The most surprising, however, is the ending of the whole story. Each of the workers received the same payment, regardless of the time and effort put into the tasks entrusted to them. And the second thing that is equally interesting and surprising at the same time is the reaction of the people who worked the longest and who spent almost all day in the vineyard. As we have heard: “They took one denarius, but grumbled at the landowner. ‘The men who came last’ they said ‘have done only one hour, and you have treated them the same as us, though we have done a heavy day’s work in all the heat’”.

On the one hand, we can understand the frustration and disappointment of those who worked all day, but on the other hand, Jesus wants to tell us something very important in this beautiful parable. It is true that each of us expects justice in both social and political life, because justice is a great virtue. Jesus himself said in one of the beatitudes: “Happy are those who hunger and thirst for what is right, – that is what is just – they shall be satisfied”. And elsewhere in the gospel He said: “For I tell you, unless your justice exceeds that of the scribes and Pharisees, you will never enter the kingdom of heaven”.
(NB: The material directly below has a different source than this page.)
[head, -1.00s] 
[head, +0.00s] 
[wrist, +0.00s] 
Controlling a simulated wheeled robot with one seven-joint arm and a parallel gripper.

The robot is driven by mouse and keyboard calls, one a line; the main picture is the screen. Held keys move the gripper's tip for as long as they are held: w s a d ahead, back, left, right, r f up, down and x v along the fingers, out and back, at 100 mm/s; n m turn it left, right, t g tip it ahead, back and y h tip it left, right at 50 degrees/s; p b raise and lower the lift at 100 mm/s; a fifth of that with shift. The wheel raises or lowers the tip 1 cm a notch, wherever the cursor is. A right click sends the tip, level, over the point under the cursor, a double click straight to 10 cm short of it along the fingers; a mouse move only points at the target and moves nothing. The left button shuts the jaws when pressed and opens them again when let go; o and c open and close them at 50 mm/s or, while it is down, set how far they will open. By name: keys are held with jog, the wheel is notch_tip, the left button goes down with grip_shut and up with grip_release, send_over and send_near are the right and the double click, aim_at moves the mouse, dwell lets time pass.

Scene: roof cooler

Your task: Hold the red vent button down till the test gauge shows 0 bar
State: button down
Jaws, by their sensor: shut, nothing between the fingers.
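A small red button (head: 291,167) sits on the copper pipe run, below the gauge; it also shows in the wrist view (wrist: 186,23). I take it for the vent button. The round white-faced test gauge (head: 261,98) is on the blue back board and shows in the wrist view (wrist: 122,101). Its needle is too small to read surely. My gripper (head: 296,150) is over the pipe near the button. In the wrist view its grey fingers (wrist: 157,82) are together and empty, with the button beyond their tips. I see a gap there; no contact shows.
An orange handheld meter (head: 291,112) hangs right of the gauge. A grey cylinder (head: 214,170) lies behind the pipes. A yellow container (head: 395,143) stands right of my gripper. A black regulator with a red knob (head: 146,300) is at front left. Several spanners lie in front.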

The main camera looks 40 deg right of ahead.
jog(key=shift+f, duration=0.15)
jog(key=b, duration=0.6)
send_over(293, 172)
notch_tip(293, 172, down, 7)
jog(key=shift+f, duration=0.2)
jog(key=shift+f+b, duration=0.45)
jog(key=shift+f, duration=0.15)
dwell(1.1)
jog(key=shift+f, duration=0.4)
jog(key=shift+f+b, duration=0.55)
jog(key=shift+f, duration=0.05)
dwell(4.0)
I think Jesus is telling us today that God’s justice is completely different from our human justice and is not about giving everyone the same. It is much more than our human logic and our human calculations. God is very generous and gives us His graces, His mercy and forgiveness only according to His own divine logic and calculations which may seem incomprehensible and strange to us at times. In today’s first reading, we hear God speaking to us through the prophet Isaiah: “…for my thoughts are not your thoughts, my ways not your ways – it is the Lord who speaks”. And a bit further in the same passage: “My ways are above your ways, my thoughts above your thoughts”.
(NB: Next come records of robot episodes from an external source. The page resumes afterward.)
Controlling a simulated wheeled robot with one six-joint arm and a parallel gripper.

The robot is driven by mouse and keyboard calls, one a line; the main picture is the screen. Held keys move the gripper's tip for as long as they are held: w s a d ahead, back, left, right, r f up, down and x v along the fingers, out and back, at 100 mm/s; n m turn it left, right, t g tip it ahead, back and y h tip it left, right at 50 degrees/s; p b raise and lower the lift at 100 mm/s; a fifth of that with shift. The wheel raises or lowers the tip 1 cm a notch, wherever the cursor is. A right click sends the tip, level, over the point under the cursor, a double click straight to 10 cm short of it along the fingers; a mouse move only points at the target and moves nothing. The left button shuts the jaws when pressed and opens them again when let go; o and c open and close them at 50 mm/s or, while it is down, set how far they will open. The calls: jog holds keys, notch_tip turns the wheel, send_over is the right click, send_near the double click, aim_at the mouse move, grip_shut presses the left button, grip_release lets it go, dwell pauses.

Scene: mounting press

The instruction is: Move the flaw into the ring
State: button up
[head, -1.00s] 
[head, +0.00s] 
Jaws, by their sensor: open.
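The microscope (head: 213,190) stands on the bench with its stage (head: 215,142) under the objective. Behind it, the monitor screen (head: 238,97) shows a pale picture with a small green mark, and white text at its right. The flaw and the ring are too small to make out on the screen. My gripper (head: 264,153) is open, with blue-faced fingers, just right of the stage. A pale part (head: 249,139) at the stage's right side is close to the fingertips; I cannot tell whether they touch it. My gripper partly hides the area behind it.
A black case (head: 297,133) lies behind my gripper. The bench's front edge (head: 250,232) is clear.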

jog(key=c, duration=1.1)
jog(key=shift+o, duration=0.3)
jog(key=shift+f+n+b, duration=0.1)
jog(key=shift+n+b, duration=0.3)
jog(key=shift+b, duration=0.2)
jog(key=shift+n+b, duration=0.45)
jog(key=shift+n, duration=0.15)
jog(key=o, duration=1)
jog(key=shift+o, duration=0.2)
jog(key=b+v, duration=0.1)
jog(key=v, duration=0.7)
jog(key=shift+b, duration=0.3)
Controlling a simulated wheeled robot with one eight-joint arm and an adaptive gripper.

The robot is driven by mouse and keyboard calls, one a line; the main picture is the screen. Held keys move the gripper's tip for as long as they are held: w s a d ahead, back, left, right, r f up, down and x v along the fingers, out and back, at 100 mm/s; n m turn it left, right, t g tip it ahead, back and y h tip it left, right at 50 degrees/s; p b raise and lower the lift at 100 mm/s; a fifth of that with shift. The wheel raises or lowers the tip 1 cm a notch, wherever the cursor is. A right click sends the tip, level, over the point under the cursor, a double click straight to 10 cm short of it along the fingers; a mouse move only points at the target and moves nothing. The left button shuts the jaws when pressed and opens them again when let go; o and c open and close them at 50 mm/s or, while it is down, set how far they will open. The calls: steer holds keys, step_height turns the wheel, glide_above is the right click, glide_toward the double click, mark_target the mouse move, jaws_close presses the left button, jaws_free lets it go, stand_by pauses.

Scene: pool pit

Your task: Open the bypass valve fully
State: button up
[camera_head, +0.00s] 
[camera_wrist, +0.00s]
Reflecting on today’s readings, we can recall the lives of many followers of Jesus from different countries and ages who have worked very hard, and made great efforts to deserve eternal life and heaven. Many of them – especially during persecutions – gave their lives and everything they owned for Jesus. But among all of these followers of Jesus, there is one very extraordinary saint who, as we can say, “worked in the vineyard” for only a short while, or in other words, devoted only the last minutes of his life to Jesus. I guess we all know him very well, because we hear about him every year during Lent and especially on Good Friday. This is the criminal who was sentenced and then crucified on the right side of Jesus and who said the most beautiful words, or the most beautiful prayer: “Jesus, remember me when you come into your kingdom”. “Indeed, I promise you, today you will be with me in paradise” – that was Jesus’ answer. These last few moments of his life and this short prayer were enough to make him deserve eternal life, and it certainly seems unbelievable to many us. We can say that he only worked for a few moments in Jesus’ vineyard because his whole life was one that he had wasted by doing so much evil and probably hurting many people. “Today you will be with me in paradise” – this is the wage he deserved and received for such a short time of work.

Jesus, we ask you, to help us understand and remember that “your thoughts are not our thoughts and your ways not our ways” and your divine logic is very different to our human logic and calculations. You, who teach us true justice, help us to enjoy the happiness of other people so that we will not be jealous of what others receive from you every day. And finally, please help us to fully appreciate every gift we receive from you absolutely for free, only because of your boundless love, generosity and grace. Amen.